▶ [Given instruction]: Print all the data, keeping every line exactly as it is.

——————————

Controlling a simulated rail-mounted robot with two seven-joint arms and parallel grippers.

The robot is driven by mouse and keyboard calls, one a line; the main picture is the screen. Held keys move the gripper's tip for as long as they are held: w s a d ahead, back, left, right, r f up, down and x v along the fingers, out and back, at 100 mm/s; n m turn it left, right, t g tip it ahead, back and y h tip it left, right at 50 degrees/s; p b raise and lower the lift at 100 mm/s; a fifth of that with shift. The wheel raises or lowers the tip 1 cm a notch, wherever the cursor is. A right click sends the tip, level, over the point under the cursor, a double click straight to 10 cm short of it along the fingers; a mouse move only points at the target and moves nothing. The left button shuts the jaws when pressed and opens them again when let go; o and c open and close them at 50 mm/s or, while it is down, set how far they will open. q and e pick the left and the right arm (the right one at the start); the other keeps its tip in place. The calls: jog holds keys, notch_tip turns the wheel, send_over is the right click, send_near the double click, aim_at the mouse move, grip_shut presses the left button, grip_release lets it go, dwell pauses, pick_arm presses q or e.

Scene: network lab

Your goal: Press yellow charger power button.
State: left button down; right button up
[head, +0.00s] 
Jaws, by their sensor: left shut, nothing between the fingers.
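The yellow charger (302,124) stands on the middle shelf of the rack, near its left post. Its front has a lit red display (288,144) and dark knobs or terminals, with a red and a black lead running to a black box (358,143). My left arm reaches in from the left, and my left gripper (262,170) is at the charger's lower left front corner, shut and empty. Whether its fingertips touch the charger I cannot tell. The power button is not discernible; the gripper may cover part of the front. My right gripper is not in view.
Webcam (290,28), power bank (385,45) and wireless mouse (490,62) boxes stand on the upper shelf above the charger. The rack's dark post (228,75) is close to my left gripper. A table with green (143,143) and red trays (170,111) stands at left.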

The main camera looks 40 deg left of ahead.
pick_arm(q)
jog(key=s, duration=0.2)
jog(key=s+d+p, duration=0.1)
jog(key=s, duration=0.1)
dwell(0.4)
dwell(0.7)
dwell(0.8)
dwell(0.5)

——————————

▶ [Reply to the task]:
Controlling a simulated rail-mounted robot with two seven-joint arms and parallel grippers.

The robot is driven by mouse and keyboard calls, one a line; the main picture is the screen. Held keys move the gripper's tip for as long as they are held: w s a d ahead, back, left, right, r f up, down and x v along the fingers, out and back, at 100 mm/s; n m turn it left, right, t g tip it ahead, back and y h tip it left, right at 50 degrees/s; p b raise and lower the lift at 100 mm/s; a fifth of that with shift. The wheel raises or lowers the tip 1 cm a notch, wherever the cursor is. A right click sends the tip, level, over the point under the cursor, a double click straight to 10 cm short of it along the fingers; a mouse move only points at the target and moves nothing. The left button shuts the jaws when pressed and opens them again when let go; o and c open and close them at 50 mm/s or, while it is down, set how far they will open. q and e pick the left and the right arm (the right one at the start); the other keeps its tip in place. The calls: jog holds keys, notch_tip turns the wheel, send_over is the right click, send_near the double click, aim_at the mouse move, grip_shut presses the left button, grip_release lets it go, dwell pauses, pick_arm presses q or e.

Scene: network lab

Your goal: Press yellow charger power button.
State: left button down; right button up
[head, +0.00s] 
Jaws, by their sensor: left shut, nothing between the fingers.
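The yellow charger (302,124) stands on the middle shelf of the rack, near its left post. Its front has a lit red display (288,144) and dark knobs or terminals, with a red and a black lead running to a black box (358,143). My left arm reaches in from the left, and my left gripper (262,170) is at the charger's lower left front corner, shut and empty. Whether its fingertips touch the charger I cannot tell. The power button is not discernible; the gripper may cover part of the front. My right gripper is not in view.
Webcam (290,28), power bank (385,45) and wireless mouse (490,62) boxes stand on the upper shelf above the charger. The rack's dark post (228,75) is close to my left gripper. A table with green (143,143) and red trays (170,111) stands at left.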

The main camera looks 40 deg left of ahead.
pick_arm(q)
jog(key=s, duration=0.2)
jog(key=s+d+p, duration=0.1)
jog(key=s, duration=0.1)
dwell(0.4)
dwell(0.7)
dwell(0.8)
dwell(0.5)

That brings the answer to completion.